We ran some tests and realized that:

  1. Multi-carrier has more packet loss even when the network condition is good, not sure if it’s because the antennas are having signal interfering to each other because they are sending packages at the same time. Even if we turn on FEC or Wan Smoothing, it just has more packet loss than single cell use case.
  2. Our WebRTC client’s ABR (adaptive bitrate) logic is pretty sensitive to packet loss.

As a result we tune the ABR logic to be less sensitive to packet loss and improved the video streaming experience.

I’m actually experiencing the same exact thing with my Max BR2 Pro 5G.

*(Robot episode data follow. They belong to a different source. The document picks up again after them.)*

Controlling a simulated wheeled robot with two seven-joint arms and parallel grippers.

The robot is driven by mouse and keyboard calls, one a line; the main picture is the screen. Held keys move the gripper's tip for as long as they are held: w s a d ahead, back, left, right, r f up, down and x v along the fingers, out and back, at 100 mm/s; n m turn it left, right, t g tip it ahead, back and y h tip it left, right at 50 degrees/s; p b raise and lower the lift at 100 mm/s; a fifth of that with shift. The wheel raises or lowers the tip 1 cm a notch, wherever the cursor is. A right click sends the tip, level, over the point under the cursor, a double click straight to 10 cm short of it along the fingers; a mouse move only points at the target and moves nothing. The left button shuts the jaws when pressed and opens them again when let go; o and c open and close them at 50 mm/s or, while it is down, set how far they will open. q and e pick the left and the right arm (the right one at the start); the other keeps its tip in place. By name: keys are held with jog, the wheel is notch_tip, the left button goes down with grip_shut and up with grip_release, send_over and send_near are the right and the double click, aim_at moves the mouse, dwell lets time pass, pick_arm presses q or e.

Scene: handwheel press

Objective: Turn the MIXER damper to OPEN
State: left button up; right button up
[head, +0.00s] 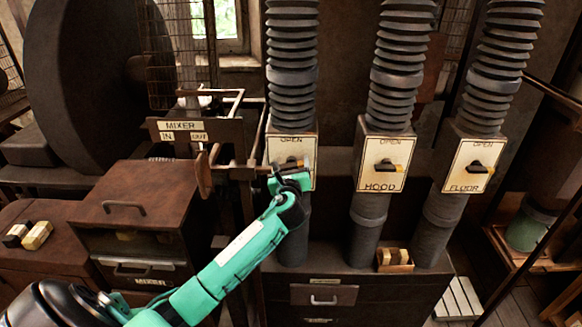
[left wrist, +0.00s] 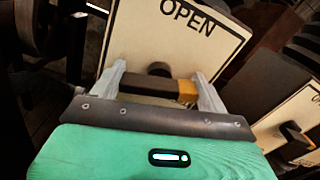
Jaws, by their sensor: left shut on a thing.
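The leftmost damper plate (head: 277,150) is cream, with OPEN along its top edge; its lower label is hidden behind my gripper. Its dark handle with an orange tip (head: 308,163) points right, not up at OPEN. My left gripper (head: 291,174) is at this plate from below. In the left wrist view, the plate (left wrist: 135,45) fills the upper middle, and the dark handle (left wrist: 145,87) lies crosswise between the fingers of my left gripper (left wrist: 163,88), which is shut on it. My right gripper is not in view.
The HOOD damper (head: 385,165) and FLOOR damper (head: 473,166) stand to the right, handles sideways. A MIXER IN/OUT sign (head: 183,131) hangs on a bracket at left, with a hanging dark lever (head: 204,174) near my arm. A dark cabinet (head: 140,215) stands left, and a small wooden box (head: 394,260) sits below HOOD.

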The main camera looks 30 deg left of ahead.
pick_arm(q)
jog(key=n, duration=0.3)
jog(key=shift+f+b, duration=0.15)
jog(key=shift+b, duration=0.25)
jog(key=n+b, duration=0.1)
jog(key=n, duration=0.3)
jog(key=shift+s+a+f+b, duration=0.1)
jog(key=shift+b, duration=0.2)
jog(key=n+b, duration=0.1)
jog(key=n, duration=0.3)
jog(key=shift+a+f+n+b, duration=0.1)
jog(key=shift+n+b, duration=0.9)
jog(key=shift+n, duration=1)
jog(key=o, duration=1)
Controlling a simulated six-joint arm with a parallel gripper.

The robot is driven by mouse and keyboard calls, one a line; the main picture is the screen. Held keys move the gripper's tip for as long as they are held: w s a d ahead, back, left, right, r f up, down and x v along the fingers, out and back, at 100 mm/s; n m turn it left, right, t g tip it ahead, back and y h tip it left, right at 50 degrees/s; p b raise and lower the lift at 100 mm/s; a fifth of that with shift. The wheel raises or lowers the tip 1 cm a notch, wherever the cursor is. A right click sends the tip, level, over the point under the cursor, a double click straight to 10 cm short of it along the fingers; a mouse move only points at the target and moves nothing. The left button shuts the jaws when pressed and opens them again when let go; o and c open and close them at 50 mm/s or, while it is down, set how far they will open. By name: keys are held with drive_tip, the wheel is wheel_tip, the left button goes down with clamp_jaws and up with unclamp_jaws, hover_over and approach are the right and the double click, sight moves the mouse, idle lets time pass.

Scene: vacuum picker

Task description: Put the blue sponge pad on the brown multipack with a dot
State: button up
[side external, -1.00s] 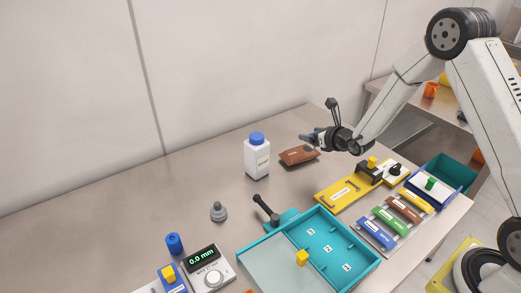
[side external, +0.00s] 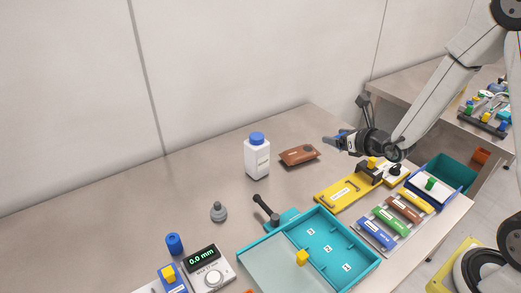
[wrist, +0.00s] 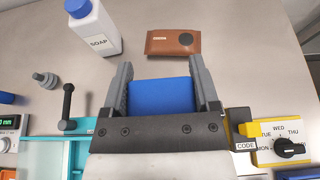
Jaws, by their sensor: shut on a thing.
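The blue sponge pad (wrist: 160,97) is between the two fingers of my gripper (wrist: 162,82), which is shut on it. In the side external view my gripper (side external: 332,142) is above the table, to the right of the brown multipack (side external: 299,155) and apart from it. The brown multipack lies flat on the table; in the wrist view it (wrist: 173,42) shows a dark round dot on its right part and lies beyond the fingertips. The pad is hardly visible in the side view.
A white soap bottle (side external: 257,160) with a blue cap stands left of the multipack. A yellow plate (side external: 340,193), a teal tray (side external: 372,260) and several coloured bars lie nearer the front. A grey weight-like piece (side external: 218,212) stands farther left. The table behind the multipack is clear.

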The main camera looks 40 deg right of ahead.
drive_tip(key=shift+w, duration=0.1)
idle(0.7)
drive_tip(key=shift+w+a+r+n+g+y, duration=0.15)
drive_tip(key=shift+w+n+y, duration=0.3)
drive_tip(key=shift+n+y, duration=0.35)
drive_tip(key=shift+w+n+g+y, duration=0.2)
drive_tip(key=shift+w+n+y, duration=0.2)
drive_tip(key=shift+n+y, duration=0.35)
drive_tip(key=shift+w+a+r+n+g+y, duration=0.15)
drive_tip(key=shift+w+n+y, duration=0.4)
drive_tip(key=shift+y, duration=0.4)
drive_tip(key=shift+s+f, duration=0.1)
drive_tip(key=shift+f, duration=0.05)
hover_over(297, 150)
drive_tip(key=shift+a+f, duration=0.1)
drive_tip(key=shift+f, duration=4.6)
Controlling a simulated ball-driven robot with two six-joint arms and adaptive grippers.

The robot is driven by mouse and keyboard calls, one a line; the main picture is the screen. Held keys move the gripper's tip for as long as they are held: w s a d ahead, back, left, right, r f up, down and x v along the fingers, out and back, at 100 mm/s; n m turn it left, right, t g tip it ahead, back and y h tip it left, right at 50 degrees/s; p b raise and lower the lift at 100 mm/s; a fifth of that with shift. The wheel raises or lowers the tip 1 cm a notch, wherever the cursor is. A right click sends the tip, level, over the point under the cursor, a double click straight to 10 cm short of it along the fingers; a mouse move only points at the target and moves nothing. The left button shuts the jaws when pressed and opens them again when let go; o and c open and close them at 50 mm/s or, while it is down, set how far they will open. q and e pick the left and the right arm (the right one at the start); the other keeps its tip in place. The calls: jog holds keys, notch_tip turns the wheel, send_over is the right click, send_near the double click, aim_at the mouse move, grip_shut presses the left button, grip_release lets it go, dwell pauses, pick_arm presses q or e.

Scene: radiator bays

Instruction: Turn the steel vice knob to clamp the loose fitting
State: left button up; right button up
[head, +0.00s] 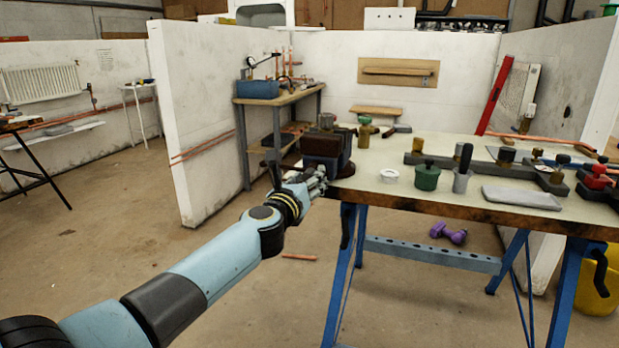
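A dark brown and black vice (327,146) sits at the left end of the workbench (400,195). A small dark fitting-like piece (326,120) stands at its top; I cannot tell whether it is loose. My left gripper (318,178) is at the front left of the vice, close against its lower part by the bench corner. Its fingers are small and dark here, so I cannot tell if they are open or shut. The steel knob is not clearly visible; the gripper may cover it. My right gripper is not in view.
Purple dumbbells (448,233) lie below. A white partition (205,120) stands left of the bench.

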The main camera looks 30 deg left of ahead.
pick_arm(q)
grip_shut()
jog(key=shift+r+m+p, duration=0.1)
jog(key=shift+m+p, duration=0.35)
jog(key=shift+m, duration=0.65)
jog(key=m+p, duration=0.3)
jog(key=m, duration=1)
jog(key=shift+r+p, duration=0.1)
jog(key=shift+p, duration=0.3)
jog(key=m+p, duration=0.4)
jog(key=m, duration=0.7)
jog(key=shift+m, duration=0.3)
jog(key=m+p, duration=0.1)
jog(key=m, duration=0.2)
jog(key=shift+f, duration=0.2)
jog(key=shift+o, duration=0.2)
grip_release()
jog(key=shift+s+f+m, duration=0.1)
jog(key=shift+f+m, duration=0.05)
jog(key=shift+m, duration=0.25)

I cant get a reliable 10mbps stream out without massive issues every couple minutes.

4 cellular connections, 2 internal on T-Mobile, 2 external ATT nighthawk m6 pro.

When testing each individual connection on SFC i get 60-100 down and 25-50 upload.

When i combine them all together, and test through the SFC TCP speed test, i get 36 down, and 30 up. Not sure why my speeds are so much lower on SFC than just one individual connection. Is it not bonding the bandwidth? It seems that instead of adding more bandwidth with additional connections, i am actually getting less throughput to SFC.

I’m using the SFC-Atlanta location, and I am in Atlanta. The latency on all 4 connections generally stays between 4-80, sometimes spiking to low 100s. I have my own streaming server deployed in Atlanta 26 miles from the SFC data center. ping time is around 4ms. I did traceroutes and all look pretty clean, as clean as AT&T DNS lets it be, haha.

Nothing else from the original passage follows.